President Muhammadu Buhari has said that the operations of the Amnesty International (AI) in Nigeria and the role of the organisation in the war against terrorism, appear to be dampening the the morale of the Nigerian military.

In a statement by presidential media aide, Garba Shehu, President Buhari who expressed worry that “the obvious bias and inaccuracies in Amnesty International’s recent country reports on Nigeria risk Amnesty’s reputation as an impartial international organisation,” appealed to the leadership of the international organisation to scrutinise its advocacy, especially as it relates to the war against terrorism.”

“The Federal Government is increasingly concerned about the role that Amnesty International is playing in the war against terror in Nigeria. “It often appears as if the Nigerian government is fighting two wars on terror: against Boko Haram and against Amnesty International,” the statement added.

Governor Kayode Fayemi of Ekiti on Monday attributed the sorry state of finances on ground on his assumption of office for the delay in putting up a cabinet two months after being sworn-in.

Addressing a news conference in Ado Ekiti, the governor expressed worries over how former Governor Ayodele Fayose who owed between four and eight months salary and pension arrears at the time he left office, could not defray the backlog of workers’ benefit with the N18b Paris Club Refund to Ekiti.

“I decided to delay appointment of politicians to government to enable me pay workers’ salaries. “I don’t want to do media trial for anyone, so I have hired the services of a renowned audit firm to look into our finances, and the forensic state’s accounts will then be published during our 100 days in office in Jan. 2019,” he said.

The News Agency of Nigeria (NAN) reports that only the Secretary to Government (SSG), Chief of Staff (COS), Acting Head of Service (HOS), Chief Press Secretary to the Governor, as well as Special Assistant to the Deputy Governor, among few others had been appointed.

The Leadership of the National Assembly on Monday directed the Police and the Department of State Services (DSS) to ensure adequate security within the vicinity of the National Assembly for Tuesday’s plenary. in order to prepare the ground for the visit of President Muhammadu Buhari on Wednesday to present the budget proposal to the joint sitting of the Senate and the House of Representatives. 

According to statement by the Clerk to the National Assembly (CNA), Sanni Omolori, the political leadership urged the security agencies to take charge so that “Senators and members of the House of Representatives, their aides, other workers and people who have legitimate business within the National Assembly Complex are therefore advised to come in as they will be free to operate without any hindrance and molestation.”

“They must enforce the laws which allow the striking workers to down tools if they choose to and also the ones which restrain them from disturbing those who choose to work or stop parliamentarians from entering the chambers or their offices to do the work for which they were elected,” the statement read.

President Muhammadu Buhari has again restated his commitment to ensure a level playing field for all contestants in the 2019 general elections, assuring that he had also directed the heads of all security agencies to be professional in their work.

The president who disclosed this on Monday at the Presidential Villa in Abuja when he received a delegation from the International Republican Institute (IRI) and the National Democratic Institute (NDI), USA who are in Nigeria to assess pre-election preparations, stressed that he knows what it is to be cheated at the polls as he alleged that in past elections when he contested before he won eventually in 2015, votes were “awarded” to the winners to deny him victory.

“Having run for President three times, ending up at the Supreme Court all three times, before God and technology made a way for me the fourth time, I know what it is to be cheated at the polls. “What they used to do was just to award votes and tell anyone who was dissatisfied to go to court.

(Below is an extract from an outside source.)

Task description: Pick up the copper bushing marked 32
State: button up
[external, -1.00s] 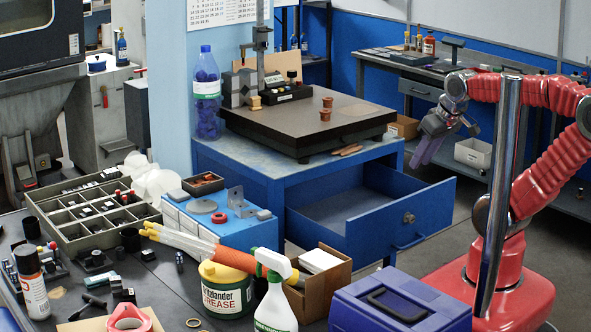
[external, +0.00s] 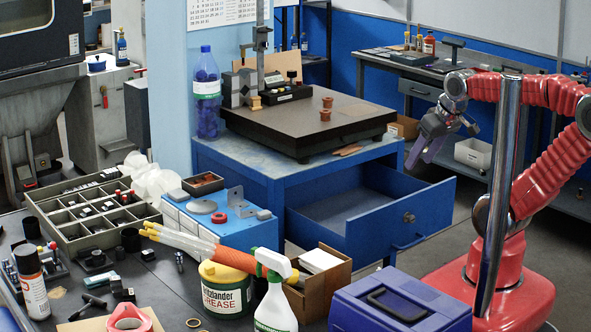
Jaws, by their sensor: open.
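Two small copper-coloured bushings stand upright on the dark surface plate (external: 270,118) on the blue bench. One bushing (external: 327,102) is farther back, the other bushing (external: 325,115) is just in front of it. Any marking is too small to read, so I cannot tell which is marked 32. My gripper (external: 418,160) hangs in the air to the right of the plate, above the right end of the open blue drawer. It is open, its fingers point down and left, and nothing shows between them.
A height gauge (external: 262,50) and a dark block with a small display (external: 290,92) stand at the plate's back left. A blue bottle (external: 207,95) stands beside the plate. The open drawer (external: 375,225) juts out below. A cluttered table fills the foreground.

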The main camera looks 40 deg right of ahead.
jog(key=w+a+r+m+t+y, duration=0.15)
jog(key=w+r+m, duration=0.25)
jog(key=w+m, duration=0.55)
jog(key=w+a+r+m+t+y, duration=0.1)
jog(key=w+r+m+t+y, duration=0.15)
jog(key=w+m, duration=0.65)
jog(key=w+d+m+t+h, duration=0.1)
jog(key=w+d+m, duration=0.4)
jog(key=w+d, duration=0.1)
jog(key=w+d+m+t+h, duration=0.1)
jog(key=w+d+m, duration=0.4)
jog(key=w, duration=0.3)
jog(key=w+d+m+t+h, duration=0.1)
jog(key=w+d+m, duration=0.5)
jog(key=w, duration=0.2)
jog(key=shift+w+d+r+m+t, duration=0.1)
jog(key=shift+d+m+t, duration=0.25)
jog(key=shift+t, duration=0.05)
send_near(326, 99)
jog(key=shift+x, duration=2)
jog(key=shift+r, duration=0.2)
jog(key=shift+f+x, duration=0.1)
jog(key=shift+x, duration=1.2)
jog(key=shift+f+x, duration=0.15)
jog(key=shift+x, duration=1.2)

But we won’t do that. I am prepared to give the opposition the opportunities I was not given in the past,” he said.

And stories from around the world:

Turkey may launch a new military operation in northern Syria at any moment, President Recep Tayyip Erdogan said on Monday, adding that US President Donald Trump had given a positive response to Turkey‘s plans. (Al Jazeera)

President Xi Jinping vowed Tuesday to push ahead with China’s “reform and opening up” but warned that no one can “dictate” what it does, as the Communist Party celebrated the policy’s 40th anniversary. (AFP)

Prime Minister Theresa May said on Monday she would bring her Brexit deal back to parliament for a mid-January vote, pledging to get assurances from the European Union before then to break a deadlock over Britain’s fraught efforts to quit the bloc. (Reuters)

Meanwhile, Labour leader, Jeremy Corbyn on Monday tabled a motion of no confidence in Theresa May, after she said MPs would not vote on her Brexit deal until the week of 14 January, as he said it was unacceptable for MPs to wait a month to vote, adding the PM had led the UK into a “national crisis.” (BBC)

The U.N. Security Council is considering a draft resolution that asks U.N. chief António Guterres to submit proposals by the end of the month on how to monitor a ceasefire agreed by Yemen’s warring parties for the key port city of Hodeidah, diplomats said on Monday. (Reuters)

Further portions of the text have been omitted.